── Given information ──

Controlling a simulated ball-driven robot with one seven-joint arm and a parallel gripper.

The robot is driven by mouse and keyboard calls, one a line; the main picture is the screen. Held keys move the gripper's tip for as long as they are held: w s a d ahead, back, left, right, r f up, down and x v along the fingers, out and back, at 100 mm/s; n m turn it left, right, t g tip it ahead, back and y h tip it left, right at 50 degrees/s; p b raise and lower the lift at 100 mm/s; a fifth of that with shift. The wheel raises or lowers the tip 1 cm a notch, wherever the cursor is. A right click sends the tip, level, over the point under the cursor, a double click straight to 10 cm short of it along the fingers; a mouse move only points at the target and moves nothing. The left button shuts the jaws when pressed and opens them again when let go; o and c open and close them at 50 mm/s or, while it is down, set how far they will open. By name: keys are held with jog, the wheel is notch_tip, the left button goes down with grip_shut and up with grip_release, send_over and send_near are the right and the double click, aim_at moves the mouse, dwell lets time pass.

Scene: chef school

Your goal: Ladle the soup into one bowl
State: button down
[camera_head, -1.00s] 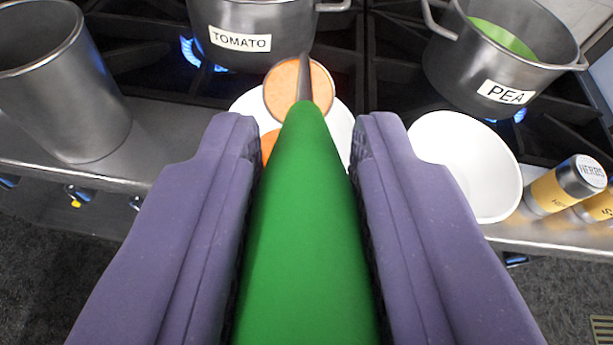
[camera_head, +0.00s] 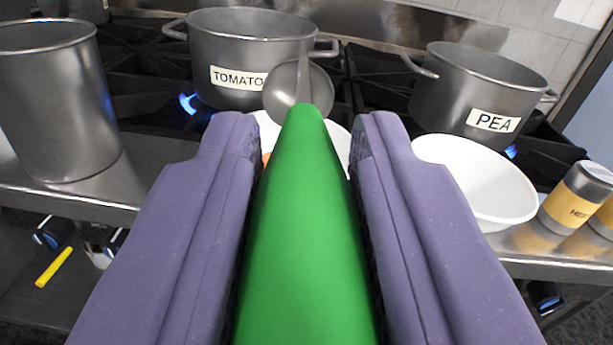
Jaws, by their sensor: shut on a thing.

───

- Exercise prompt: Transcribe the whole listing exactly. Pictures are excluded.

- Result of the task:
Controlling a simulated ball-driven robot with one seven-joint arm and a parallel gripper.

The robot is driven by mouse and keyboard calls, one a line; the main picture is the screen. Held keys move the gripper's tip for as long as they are held: w s a d ahead, back, left, right, r f up, down and x v along the fingers, out and back, at 100 mm/s; n m turn it left, right, t g tip it ahead, back and y h tip it left, right at 50 degrees/s; p b raise and lower the lift at 100 mm/s; a fifth of that with shift. The wheel raises or lowers the tip 1 cm a notch, wherever the cursor is. A right click sends the tip, level, over the point under the cursor, a double click straight to 10 cm short of it along the fingers; a mouse move only points at the target and moves nothing. The left button shuts the jaws when pressed and opens them again when let go; o and c open and close them at 50 mm/s or, while it is down, set how far they will open. By name: keys are held with jog, the wheel is notch_tip, the left button goes down with grip_shut and up with grip_release, send_over and send_near are the right and the double click, aim_at moves the mouse, dwell lets time pass.

Scene: chef school

Your goal: Ladle the soup into one bowl
State: button down
[camera_head, -1.00s] 
[camera_head, +0.00s] 
Jaws, by their sensor: shut on a thing.

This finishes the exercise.